SHORT TASK — The lines to be set down run from the line containing "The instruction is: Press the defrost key" through the final line of the data below; print them exactly and print nothing else.

(Records of robot episodes)
▶

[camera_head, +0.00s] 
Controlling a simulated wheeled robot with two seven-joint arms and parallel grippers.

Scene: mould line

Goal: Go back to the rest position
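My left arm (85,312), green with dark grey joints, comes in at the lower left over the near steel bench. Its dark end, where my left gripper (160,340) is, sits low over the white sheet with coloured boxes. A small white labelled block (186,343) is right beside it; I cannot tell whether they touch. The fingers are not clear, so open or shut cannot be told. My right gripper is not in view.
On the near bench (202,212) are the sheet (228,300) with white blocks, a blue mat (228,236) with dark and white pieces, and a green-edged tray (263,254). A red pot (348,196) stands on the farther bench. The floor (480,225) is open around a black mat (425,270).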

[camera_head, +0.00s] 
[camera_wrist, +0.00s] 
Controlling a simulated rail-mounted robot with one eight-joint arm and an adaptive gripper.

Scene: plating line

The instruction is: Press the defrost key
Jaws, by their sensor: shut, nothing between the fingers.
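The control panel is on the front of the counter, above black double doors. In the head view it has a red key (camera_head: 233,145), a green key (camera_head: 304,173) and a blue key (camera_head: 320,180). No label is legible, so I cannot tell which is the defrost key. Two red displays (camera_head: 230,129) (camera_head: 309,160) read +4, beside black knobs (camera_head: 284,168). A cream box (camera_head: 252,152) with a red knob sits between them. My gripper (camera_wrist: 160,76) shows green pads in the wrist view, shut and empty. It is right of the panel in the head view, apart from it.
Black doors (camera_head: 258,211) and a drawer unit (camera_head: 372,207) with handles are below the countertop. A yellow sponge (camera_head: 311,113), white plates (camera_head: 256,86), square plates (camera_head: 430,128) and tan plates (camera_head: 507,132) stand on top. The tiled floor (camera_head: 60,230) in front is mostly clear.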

◀

TASK OUTPUT —
The instruction is: Press the defrost key
Jaws, by their sensor: shut, nothing between the fingers.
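The control panel is on the front of the counter, above black double doors. In the head view it has a red key (camera_head: 233,145), a green key (camera_head: 304,173) and a blue key (camera_head: 320,180). No label is legible, so I cannot tell which is the defrost key. Two red displays (camera_head: 230,129) (camera_head: 309,160) read +4, beside black knobs (camera_head: 284,168). A cream box (camera_head: 252,152) with a red knob sits between them. My gripper (camera_wrist: 160,76) shows green pads in the wrist view, shut and empty. It is right of the panel in the head view, apart from it.
Black doors (camera_head: 258,211) and a drawer unit (camera_head: 372,207) with handles are below the countertop. A yellow sponge (camera_head: 311,113), white plates (camera_head: 256,86), square plates (camera_head: 430,128) and tan plates (camera_head: 507,132) stand on top. The tiled floor (camera_head: 60,230) in front is mostly clear.

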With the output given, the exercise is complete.